The film opens in the UK on 20 March. Since opening in America on Christmas Day it has been garnering rave reviews.
The film, which is based on the Elmore Leonard caper novel Rum Punch, is less highly stylised than Tarantino's previous films, Reservoir Dogs and Pulp Fiction, and plays fewer games with time and shifts of perspective.
But it retains his trademark dialogue, both arcane and wildly profane, despite containing much less violence. The film is set in present-day Los Angeles but carries with it a strong whiff of the Seventies, in particular the music and attitude, and in Pam Grier, a star of the Seventies Blaxploitation genre.

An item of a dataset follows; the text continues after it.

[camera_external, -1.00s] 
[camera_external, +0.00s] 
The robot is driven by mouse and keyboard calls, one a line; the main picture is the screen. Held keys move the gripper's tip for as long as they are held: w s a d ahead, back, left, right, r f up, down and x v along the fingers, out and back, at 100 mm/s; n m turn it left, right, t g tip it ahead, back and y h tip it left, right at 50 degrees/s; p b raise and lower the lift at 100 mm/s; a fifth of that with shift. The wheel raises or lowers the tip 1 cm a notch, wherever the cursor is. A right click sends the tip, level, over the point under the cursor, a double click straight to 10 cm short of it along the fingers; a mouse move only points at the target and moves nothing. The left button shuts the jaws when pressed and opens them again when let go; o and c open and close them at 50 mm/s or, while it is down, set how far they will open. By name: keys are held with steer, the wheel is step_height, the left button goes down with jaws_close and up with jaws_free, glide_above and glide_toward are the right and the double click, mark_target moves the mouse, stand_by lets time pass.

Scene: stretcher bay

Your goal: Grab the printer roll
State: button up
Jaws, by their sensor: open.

Grier, 48, who had been reduced to television roles before being rescued - like John Travolta - by Tarantino, blows co-stars like Robert De Niro, Samuel L Jackson, Bridget Fonda and Michael Keaton off the screen with her serene portrayal of the title role.
Jackie Brown is a fading stewardess in her forties who refuses to be beaten by a plot that contains bank robbers, arms dealers, federal agents, stoned surfer chicks and a cynical bail bondsman who falls in love with her.